(Items from a data source)

↓↓↓

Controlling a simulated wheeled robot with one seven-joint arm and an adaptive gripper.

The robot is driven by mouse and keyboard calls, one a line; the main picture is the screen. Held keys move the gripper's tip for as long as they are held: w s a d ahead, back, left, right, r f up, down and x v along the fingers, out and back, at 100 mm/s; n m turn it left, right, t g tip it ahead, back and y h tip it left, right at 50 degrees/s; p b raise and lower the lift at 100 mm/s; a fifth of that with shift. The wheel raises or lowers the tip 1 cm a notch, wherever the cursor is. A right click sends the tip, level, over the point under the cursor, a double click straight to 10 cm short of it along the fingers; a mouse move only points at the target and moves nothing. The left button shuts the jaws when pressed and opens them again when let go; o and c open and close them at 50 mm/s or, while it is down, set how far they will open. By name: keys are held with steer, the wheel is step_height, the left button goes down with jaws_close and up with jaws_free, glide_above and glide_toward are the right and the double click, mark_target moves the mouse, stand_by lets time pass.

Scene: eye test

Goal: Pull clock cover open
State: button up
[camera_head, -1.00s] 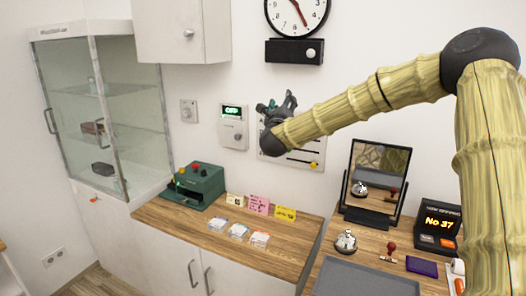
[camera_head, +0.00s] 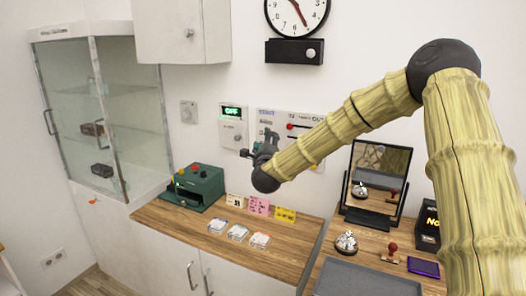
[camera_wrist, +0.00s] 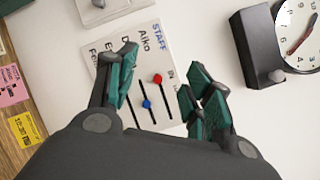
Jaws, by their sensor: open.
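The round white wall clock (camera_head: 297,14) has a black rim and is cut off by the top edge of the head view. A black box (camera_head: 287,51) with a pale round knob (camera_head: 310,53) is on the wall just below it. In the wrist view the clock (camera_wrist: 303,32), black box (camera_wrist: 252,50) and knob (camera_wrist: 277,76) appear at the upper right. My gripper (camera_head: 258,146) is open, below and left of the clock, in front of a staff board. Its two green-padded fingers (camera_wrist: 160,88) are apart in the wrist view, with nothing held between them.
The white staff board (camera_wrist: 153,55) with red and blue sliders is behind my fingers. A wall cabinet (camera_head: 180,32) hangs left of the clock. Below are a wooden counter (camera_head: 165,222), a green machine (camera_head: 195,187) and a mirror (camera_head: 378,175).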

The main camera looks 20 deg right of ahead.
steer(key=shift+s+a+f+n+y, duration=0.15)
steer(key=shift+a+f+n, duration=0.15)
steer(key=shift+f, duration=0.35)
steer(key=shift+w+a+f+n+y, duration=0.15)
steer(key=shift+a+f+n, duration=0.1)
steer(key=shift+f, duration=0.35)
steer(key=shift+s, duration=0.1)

↑↑↑
↓↓↓

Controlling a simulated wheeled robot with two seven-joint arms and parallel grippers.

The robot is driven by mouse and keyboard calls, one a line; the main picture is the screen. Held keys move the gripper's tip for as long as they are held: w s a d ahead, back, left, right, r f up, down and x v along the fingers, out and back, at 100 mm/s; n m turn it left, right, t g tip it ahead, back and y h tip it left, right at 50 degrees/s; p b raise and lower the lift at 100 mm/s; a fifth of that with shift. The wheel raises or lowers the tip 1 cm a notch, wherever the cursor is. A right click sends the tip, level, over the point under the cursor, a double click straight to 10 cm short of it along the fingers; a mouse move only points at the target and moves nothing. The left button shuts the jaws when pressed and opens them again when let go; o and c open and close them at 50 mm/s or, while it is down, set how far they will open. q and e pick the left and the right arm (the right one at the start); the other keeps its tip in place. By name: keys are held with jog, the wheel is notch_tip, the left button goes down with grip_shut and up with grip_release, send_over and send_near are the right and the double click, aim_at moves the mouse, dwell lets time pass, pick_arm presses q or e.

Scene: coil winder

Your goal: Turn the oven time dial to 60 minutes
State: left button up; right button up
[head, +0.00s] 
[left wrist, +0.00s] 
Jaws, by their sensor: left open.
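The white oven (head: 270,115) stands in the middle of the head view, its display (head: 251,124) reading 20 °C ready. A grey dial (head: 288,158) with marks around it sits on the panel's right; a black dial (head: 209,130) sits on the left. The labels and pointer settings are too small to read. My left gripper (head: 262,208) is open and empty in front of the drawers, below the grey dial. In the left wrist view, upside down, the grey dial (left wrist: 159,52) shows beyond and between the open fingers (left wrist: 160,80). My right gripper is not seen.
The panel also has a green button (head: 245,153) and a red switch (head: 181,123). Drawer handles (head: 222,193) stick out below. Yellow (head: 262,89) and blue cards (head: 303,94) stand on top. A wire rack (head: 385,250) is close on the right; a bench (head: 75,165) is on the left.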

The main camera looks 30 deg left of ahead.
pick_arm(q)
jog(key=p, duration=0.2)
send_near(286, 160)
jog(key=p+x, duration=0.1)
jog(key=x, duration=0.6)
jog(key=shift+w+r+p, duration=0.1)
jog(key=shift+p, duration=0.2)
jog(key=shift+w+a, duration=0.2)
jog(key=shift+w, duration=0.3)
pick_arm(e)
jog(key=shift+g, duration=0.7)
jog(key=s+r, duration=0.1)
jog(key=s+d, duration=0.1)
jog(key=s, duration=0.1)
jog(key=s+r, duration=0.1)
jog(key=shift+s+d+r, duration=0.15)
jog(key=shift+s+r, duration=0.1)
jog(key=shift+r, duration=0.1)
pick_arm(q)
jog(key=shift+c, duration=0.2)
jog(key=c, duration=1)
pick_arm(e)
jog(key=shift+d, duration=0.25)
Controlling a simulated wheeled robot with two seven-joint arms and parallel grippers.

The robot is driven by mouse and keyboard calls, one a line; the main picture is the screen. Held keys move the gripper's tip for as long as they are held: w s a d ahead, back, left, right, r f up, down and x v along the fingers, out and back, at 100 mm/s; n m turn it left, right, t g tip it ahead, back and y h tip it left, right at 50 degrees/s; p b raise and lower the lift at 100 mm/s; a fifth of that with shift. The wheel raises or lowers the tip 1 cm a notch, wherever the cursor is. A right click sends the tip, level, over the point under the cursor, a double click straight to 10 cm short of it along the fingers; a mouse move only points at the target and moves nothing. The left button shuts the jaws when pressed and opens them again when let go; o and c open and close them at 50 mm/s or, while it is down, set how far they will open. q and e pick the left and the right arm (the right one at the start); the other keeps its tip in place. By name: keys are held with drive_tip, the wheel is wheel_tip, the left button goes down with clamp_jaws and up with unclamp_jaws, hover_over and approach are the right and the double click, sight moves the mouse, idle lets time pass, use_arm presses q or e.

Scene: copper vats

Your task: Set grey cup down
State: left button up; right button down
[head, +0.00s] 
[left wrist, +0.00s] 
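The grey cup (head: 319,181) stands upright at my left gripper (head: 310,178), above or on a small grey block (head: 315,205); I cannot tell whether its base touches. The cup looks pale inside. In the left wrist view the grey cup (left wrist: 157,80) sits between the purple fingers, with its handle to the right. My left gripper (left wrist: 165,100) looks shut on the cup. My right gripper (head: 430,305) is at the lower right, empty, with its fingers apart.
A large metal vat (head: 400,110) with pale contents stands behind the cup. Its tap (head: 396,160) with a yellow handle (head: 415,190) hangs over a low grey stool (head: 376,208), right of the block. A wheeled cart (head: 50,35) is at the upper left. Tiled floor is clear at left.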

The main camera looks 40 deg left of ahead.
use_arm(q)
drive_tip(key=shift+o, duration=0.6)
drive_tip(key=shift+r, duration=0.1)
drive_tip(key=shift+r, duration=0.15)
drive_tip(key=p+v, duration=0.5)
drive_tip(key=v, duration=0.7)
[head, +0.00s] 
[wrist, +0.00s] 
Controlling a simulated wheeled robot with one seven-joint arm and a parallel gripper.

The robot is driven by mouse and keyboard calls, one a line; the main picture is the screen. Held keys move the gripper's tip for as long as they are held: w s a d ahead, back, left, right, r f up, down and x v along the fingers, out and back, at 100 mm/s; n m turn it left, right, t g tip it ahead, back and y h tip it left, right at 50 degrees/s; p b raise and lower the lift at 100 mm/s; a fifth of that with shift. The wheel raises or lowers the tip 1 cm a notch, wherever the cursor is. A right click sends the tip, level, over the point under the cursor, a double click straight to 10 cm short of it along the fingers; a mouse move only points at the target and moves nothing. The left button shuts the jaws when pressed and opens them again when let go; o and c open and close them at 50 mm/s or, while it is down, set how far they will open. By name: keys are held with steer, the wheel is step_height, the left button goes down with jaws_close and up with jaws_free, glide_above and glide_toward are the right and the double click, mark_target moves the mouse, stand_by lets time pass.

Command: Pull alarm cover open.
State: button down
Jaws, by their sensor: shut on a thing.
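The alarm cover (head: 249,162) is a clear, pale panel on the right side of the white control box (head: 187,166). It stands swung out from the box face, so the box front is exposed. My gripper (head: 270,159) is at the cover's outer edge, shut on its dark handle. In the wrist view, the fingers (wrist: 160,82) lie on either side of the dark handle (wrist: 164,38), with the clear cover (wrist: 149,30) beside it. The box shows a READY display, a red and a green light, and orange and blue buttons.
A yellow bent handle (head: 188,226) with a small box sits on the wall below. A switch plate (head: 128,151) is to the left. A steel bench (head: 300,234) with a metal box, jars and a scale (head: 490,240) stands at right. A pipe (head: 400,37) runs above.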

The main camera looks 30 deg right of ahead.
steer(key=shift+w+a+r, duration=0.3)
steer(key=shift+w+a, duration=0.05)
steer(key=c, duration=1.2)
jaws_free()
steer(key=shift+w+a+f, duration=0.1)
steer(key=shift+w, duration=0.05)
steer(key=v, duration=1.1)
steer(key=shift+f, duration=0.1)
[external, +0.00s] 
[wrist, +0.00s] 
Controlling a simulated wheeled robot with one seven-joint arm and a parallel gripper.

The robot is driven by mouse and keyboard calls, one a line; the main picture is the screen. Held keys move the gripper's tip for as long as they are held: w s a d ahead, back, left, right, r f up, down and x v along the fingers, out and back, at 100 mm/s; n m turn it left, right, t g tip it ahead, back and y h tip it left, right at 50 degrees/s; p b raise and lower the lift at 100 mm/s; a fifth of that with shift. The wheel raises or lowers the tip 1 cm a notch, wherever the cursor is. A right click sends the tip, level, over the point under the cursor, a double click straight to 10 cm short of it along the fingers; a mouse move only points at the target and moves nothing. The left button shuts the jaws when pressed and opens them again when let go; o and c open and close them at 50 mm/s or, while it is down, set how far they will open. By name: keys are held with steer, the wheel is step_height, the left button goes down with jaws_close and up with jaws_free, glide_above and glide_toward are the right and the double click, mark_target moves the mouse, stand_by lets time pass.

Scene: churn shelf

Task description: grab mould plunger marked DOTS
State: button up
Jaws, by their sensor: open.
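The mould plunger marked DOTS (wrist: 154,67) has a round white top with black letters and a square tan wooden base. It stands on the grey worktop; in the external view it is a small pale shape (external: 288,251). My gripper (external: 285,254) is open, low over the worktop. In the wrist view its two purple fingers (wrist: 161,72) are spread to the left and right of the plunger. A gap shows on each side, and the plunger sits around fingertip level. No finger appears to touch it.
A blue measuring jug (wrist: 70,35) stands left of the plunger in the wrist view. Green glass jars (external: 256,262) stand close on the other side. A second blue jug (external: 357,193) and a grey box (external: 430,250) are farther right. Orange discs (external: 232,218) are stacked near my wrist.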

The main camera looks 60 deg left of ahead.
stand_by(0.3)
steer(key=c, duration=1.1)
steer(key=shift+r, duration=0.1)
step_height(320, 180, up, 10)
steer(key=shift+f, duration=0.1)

↑↑↑
↓↓↓

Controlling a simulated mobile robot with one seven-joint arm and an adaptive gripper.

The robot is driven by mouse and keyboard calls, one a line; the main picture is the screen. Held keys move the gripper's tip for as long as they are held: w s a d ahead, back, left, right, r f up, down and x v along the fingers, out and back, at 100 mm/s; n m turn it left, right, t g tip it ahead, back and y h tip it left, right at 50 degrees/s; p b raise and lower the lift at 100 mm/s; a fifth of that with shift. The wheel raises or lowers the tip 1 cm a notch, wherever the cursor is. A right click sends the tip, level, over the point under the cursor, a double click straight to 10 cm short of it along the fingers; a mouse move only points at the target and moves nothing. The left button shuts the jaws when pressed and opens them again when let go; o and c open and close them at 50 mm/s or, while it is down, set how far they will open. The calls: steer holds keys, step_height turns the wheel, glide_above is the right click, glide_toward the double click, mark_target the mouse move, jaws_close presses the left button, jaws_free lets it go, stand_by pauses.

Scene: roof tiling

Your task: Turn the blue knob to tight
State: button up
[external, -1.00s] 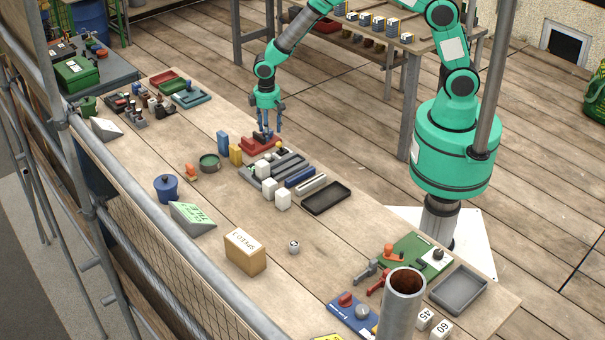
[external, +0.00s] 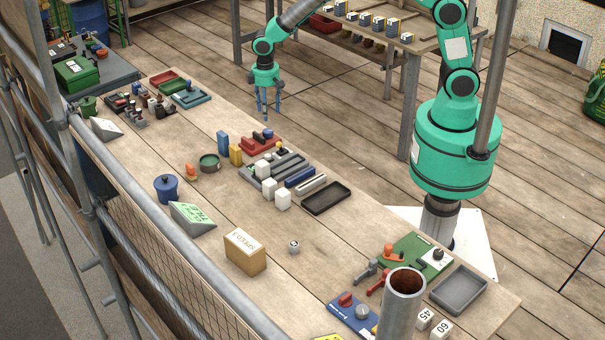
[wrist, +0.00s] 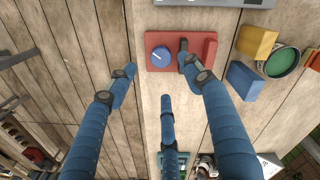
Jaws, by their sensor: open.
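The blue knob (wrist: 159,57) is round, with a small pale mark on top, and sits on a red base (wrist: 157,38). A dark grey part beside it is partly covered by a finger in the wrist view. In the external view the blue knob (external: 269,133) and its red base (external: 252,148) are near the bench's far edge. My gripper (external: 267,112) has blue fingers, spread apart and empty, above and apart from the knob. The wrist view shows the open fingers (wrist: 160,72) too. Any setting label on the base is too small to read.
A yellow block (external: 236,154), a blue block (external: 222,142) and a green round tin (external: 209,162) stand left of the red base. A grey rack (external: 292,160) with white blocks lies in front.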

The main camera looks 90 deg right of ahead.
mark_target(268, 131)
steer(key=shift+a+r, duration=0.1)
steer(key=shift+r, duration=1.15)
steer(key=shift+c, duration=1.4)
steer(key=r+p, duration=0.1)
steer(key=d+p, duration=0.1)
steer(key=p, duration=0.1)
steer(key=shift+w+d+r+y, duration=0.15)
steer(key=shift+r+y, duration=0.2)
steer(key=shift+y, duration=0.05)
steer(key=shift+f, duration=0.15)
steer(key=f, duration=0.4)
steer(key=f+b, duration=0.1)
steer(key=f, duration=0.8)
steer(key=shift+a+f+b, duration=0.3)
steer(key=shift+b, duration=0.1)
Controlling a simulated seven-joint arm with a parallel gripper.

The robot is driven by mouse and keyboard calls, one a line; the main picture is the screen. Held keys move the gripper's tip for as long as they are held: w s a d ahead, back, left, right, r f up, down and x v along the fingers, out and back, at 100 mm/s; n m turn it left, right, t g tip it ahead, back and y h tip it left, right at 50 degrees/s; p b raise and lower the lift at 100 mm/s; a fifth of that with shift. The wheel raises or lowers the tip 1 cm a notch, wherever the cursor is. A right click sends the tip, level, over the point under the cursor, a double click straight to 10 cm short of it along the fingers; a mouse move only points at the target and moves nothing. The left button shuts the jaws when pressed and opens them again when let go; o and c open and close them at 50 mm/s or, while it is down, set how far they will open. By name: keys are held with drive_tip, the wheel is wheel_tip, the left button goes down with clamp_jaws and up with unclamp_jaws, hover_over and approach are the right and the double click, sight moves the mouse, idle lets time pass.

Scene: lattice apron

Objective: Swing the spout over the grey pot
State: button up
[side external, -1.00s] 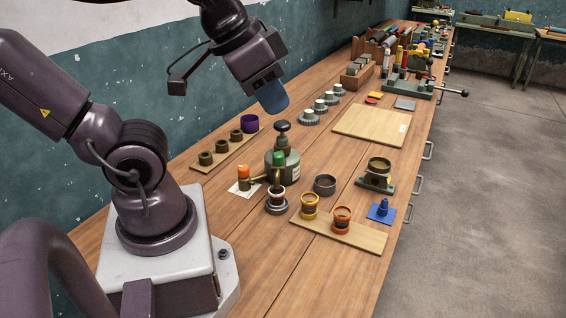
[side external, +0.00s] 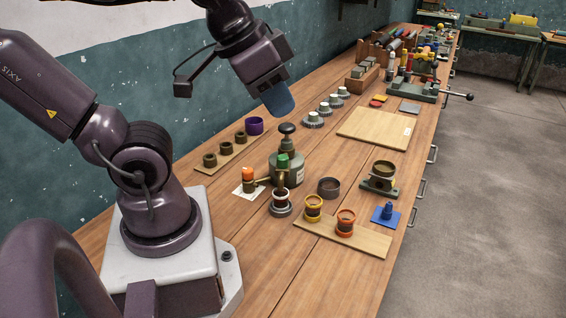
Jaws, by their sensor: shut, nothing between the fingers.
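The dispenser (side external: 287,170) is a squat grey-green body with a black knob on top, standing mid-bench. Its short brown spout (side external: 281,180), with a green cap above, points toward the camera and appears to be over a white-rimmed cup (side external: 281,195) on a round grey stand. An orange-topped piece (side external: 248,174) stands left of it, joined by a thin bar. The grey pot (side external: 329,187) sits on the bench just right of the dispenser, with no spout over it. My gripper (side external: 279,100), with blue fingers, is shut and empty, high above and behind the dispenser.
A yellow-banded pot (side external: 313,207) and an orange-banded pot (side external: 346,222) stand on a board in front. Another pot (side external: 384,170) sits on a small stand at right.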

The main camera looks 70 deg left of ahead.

↑↑↑

** Problem requirements **
Pick out all lines from the data above in which the word "seven" appears.

** Exercise result **
Controlling a simulated wheeled robot with one seven-joint arm and an adaptive gripper.
Controlling a simulated wheeled robot with two seven-joint arms and parallel grippers.
Controlling a simulated wheeled robot with two seven-joint arms and parallel grippers.
Controlling a simulated wheeled robot with one seven-joint arm and a parallel gripper.
Controlling a simulated wheeled robot with one seven-joint arm and a parallel gripper.
Controlling a simulated mobile robot with one seven-joint arm and an adaptive gripper.
Controlling a simulated seven-joint arm with a parallel gripper.

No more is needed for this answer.